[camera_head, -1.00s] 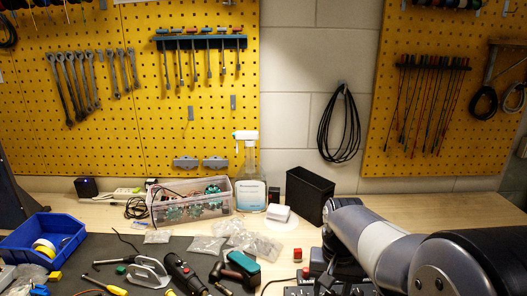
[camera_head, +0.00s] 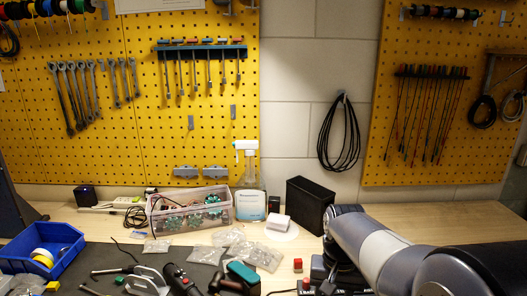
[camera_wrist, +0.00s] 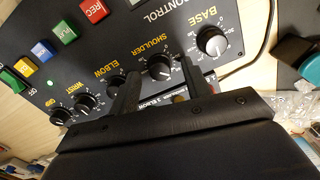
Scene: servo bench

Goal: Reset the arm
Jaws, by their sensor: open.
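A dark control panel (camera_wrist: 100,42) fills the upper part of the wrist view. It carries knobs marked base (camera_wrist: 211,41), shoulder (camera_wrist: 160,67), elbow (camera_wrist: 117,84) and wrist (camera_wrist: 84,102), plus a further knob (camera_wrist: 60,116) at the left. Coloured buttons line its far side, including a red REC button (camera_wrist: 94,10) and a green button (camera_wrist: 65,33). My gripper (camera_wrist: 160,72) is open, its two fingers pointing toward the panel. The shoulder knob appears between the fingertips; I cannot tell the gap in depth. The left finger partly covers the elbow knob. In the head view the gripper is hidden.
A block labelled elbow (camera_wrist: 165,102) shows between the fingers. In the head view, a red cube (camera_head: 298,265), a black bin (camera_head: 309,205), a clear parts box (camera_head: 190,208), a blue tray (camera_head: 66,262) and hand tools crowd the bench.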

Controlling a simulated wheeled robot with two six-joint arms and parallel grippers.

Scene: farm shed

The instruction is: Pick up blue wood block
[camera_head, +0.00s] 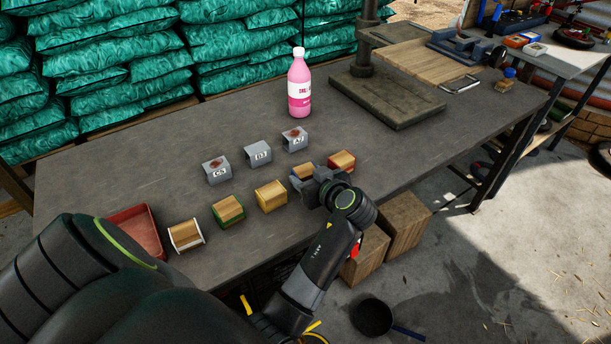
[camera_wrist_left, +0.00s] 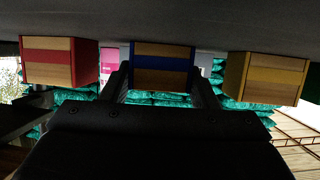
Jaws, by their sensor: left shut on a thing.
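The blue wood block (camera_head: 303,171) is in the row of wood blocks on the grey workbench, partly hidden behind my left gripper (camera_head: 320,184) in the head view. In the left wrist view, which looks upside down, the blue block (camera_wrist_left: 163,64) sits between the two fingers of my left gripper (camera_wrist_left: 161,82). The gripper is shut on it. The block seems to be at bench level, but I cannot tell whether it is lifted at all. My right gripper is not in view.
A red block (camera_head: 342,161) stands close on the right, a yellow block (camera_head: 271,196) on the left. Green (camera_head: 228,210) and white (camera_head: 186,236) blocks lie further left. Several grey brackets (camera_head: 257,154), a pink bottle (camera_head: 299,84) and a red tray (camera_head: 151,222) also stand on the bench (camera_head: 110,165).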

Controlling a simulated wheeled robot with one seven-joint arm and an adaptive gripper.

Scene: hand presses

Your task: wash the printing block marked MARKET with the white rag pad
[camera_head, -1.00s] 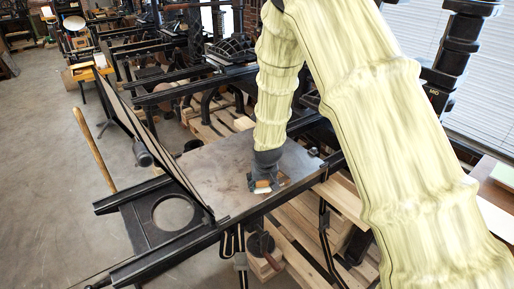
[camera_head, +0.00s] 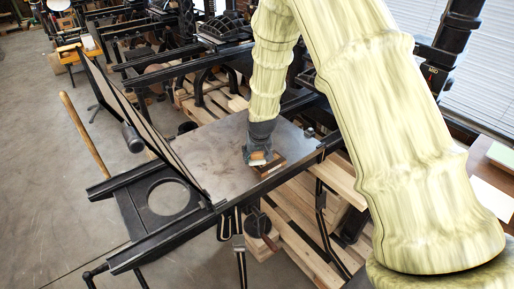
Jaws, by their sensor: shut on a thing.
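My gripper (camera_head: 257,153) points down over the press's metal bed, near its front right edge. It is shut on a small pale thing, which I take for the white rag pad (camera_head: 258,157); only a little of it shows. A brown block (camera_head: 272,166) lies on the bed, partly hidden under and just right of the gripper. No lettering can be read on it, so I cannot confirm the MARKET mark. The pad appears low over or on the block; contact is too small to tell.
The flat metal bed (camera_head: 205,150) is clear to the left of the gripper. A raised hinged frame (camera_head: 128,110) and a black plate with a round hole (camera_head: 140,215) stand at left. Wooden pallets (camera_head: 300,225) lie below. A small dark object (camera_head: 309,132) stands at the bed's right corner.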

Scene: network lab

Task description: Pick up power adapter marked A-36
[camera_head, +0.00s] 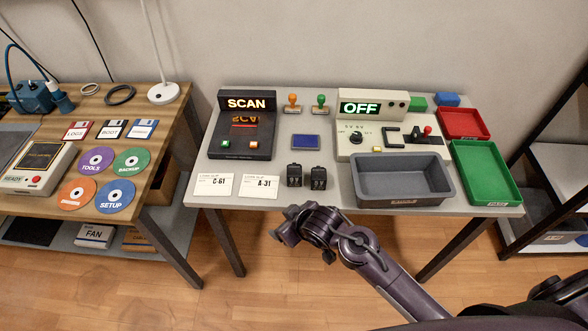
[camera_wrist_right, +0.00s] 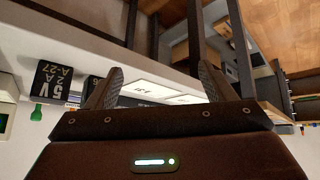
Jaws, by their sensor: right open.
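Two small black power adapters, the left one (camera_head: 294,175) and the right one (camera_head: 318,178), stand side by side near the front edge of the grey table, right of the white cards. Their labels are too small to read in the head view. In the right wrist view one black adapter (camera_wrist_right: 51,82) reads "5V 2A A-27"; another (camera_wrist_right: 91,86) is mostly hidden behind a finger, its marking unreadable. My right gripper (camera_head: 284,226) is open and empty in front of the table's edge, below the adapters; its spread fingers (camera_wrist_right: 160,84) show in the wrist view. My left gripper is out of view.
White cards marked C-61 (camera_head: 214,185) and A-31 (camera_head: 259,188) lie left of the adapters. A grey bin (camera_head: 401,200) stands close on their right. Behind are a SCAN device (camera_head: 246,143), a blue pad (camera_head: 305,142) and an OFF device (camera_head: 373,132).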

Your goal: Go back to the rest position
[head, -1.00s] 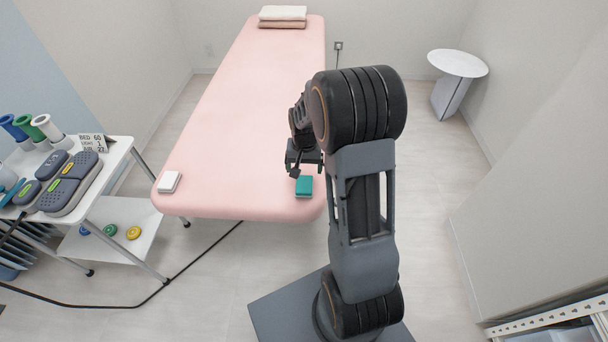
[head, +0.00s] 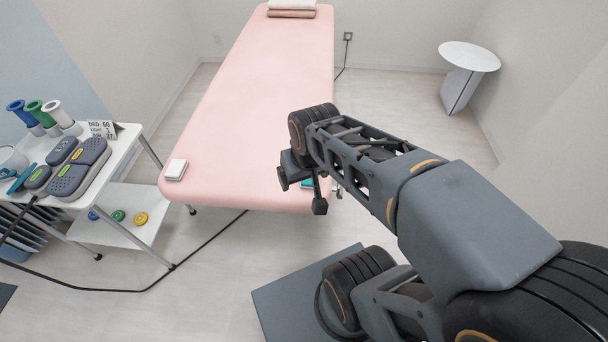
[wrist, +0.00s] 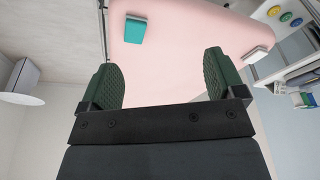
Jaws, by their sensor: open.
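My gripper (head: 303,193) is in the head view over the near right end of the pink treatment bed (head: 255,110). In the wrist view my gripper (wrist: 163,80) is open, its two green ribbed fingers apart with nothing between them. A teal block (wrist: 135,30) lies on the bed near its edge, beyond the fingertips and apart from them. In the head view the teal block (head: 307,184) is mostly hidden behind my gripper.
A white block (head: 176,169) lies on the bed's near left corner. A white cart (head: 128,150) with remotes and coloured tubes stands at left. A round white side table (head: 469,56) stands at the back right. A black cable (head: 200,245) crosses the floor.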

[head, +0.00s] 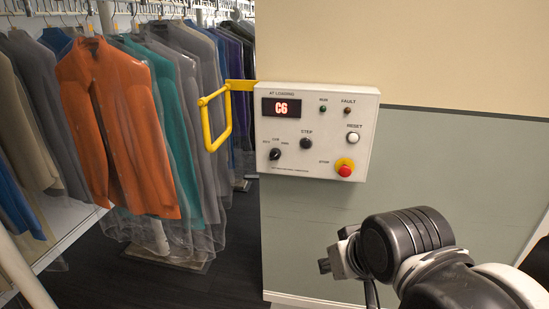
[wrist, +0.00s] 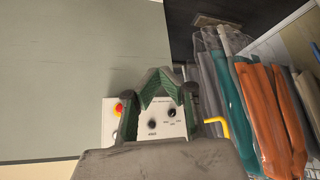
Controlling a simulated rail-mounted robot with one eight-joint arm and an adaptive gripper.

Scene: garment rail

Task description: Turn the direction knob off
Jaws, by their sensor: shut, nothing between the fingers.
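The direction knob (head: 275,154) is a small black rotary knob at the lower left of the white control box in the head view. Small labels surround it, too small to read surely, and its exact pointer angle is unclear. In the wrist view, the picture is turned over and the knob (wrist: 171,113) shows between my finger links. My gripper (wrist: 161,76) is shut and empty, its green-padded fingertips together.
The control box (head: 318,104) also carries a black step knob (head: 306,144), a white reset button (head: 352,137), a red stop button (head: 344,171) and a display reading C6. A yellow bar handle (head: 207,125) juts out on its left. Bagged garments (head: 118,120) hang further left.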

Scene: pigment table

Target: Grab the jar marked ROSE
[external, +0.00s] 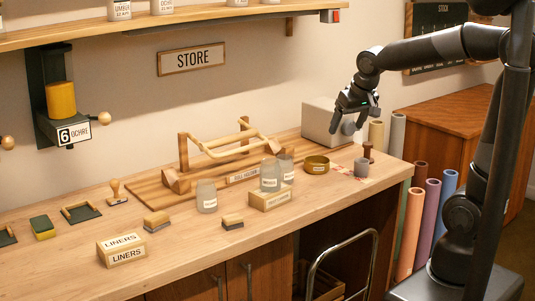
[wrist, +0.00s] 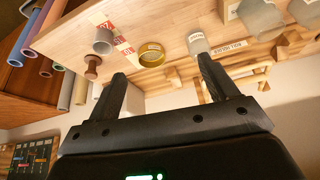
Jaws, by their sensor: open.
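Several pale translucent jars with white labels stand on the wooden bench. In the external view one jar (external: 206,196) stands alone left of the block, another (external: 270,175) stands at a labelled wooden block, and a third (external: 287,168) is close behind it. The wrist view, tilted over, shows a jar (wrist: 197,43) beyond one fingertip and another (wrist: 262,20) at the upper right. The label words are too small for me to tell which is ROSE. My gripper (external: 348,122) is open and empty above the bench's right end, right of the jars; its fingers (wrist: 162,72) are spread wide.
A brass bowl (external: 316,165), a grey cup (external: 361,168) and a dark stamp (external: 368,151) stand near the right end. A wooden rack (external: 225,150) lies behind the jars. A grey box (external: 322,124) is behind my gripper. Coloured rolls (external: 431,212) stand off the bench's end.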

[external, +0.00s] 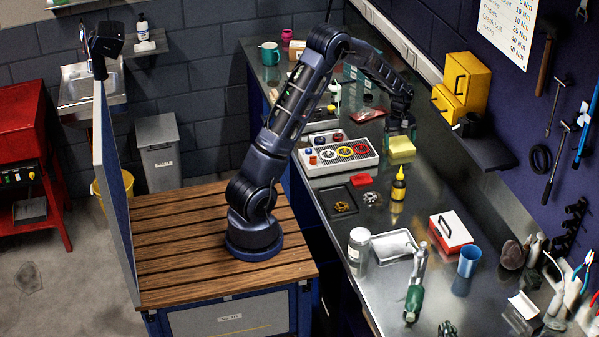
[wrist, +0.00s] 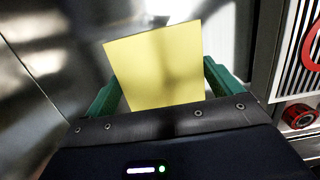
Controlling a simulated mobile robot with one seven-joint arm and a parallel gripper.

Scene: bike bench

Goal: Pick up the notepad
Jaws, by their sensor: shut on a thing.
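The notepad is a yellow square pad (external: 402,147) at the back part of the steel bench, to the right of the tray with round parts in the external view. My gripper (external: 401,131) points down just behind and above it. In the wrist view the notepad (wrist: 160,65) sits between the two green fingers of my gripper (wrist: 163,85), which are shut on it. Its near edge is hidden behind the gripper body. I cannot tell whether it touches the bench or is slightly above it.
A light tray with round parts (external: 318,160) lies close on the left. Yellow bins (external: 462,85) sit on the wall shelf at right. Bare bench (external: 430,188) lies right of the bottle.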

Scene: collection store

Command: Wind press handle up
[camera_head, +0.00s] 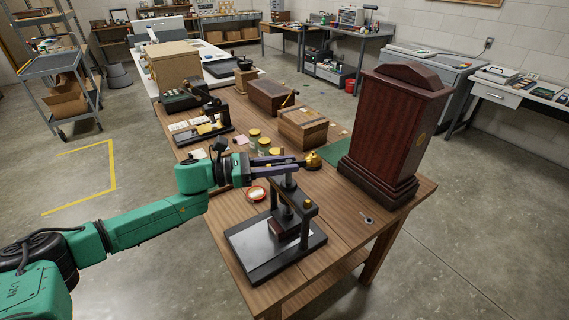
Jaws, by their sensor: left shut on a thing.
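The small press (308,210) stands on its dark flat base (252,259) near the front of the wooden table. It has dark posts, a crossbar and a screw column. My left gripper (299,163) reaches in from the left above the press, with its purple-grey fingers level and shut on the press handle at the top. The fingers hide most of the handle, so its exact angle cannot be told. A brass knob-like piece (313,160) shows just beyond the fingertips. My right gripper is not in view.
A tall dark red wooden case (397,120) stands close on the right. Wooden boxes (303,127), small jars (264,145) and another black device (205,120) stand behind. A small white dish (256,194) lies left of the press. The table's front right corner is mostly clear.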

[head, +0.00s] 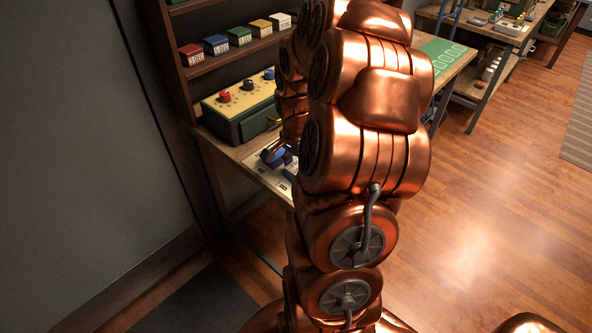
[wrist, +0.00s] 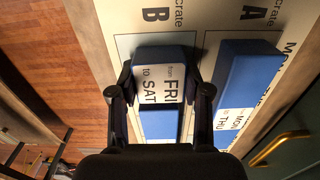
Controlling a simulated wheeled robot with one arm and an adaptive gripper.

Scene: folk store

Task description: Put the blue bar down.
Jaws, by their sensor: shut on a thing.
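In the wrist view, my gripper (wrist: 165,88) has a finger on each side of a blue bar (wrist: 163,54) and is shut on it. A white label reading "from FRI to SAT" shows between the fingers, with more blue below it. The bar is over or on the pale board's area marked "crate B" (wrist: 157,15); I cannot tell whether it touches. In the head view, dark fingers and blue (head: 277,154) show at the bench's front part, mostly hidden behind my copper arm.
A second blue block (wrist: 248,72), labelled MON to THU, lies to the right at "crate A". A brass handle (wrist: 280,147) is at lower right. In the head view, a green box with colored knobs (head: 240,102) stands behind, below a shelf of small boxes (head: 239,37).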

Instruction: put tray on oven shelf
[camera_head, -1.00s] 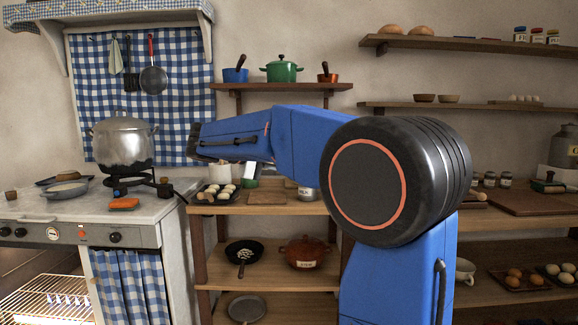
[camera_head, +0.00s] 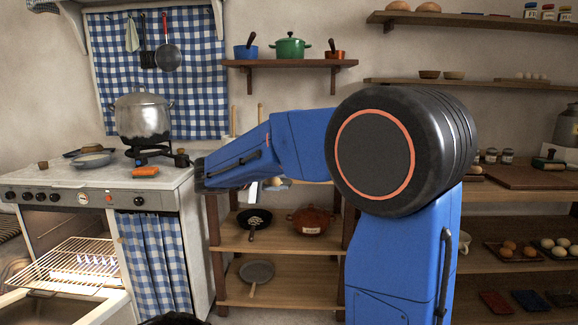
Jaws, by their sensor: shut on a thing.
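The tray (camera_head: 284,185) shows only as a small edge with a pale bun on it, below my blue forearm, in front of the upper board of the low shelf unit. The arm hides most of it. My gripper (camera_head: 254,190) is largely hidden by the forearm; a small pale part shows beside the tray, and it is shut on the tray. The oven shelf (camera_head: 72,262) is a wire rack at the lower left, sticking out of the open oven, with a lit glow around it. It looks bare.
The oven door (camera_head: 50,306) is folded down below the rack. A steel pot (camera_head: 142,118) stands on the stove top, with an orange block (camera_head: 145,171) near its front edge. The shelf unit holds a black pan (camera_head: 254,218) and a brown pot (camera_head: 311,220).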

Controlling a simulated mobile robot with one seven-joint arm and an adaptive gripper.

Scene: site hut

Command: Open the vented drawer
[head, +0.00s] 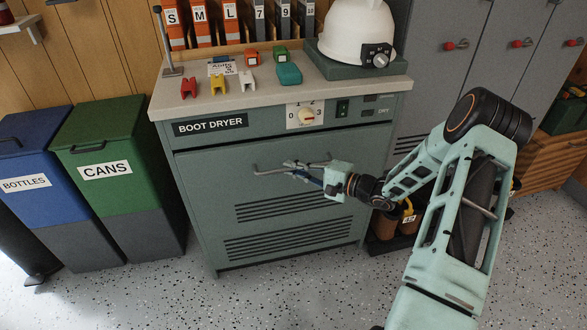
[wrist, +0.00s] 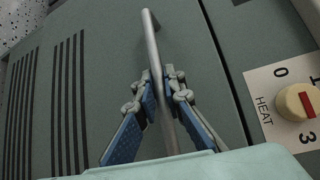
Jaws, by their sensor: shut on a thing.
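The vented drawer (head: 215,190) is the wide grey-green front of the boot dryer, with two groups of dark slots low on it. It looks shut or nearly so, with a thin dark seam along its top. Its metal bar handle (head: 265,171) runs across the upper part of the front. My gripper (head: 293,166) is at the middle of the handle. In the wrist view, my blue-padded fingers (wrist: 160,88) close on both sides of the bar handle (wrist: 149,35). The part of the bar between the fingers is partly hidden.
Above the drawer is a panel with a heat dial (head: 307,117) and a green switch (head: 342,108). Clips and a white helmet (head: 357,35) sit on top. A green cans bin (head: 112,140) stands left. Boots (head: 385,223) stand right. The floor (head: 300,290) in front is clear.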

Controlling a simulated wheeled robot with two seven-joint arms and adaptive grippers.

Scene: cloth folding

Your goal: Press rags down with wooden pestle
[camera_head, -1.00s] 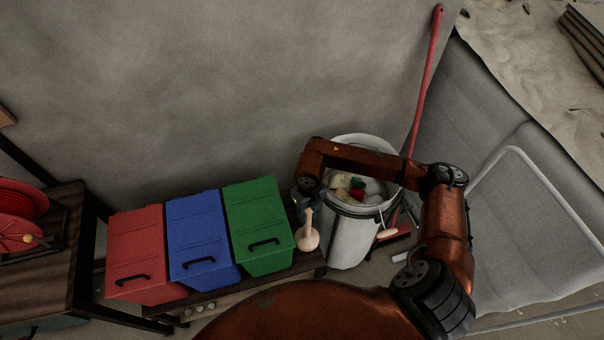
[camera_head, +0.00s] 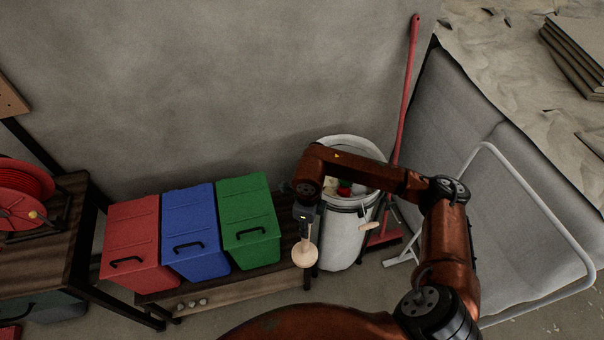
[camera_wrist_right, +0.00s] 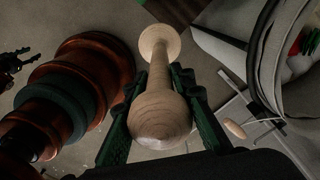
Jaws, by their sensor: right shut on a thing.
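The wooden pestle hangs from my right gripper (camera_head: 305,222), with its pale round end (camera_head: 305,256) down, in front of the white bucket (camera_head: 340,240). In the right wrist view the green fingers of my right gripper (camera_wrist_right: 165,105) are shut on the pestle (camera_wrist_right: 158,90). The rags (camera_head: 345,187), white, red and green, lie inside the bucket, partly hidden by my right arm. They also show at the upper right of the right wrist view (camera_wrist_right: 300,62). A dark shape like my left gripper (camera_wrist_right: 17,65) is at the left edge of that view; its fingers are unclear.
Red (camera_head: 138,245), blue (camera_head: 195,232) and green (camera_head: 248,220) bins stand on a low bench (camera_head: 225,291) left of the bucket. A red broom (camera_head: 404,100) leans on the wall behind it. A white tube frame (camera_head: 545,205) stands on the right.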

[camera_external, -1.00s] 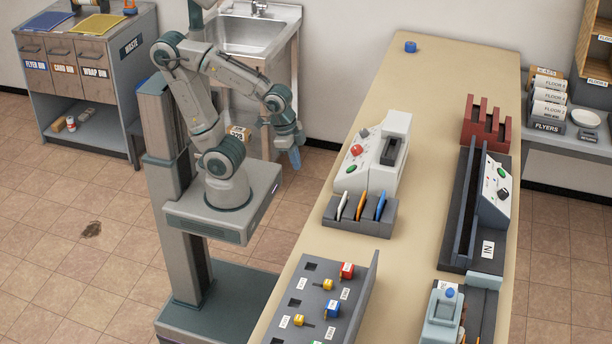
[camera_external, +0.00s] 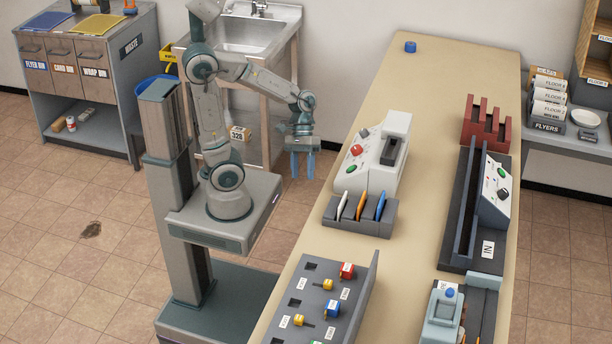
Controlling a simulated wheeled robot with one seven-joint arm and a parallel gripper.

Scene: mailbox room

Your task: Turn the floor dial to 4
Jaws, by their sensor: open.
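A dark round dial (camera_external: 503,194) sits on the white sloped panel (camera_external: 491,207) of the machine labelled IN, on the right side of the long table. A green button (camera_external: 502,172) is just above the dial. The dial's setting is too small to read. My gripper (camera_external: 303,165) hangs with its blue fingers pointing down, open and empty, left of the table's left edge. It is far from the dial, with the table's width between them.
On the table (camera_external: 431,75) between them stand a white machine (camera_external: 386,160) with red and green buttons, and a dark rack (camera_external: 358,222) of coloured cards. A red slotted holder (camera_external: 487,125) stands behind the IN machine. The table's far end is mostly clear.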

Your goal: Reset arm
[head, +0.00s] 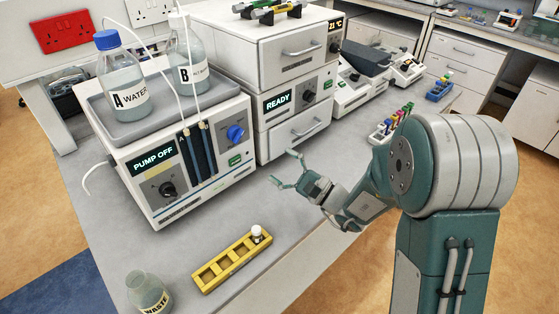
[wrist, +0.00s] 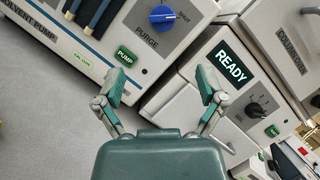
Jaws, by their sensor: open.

━━━

Restate the lines of the records exactly, starting at the first and stopping after the line with "Goal: Reset the arm". Leave out any picture.

[camera_head, -1.00s] 
[camera_head, +0.00s] 
[camera_wrist, +0.00s] 
Scene: servo bench

Goal: Reset the arm

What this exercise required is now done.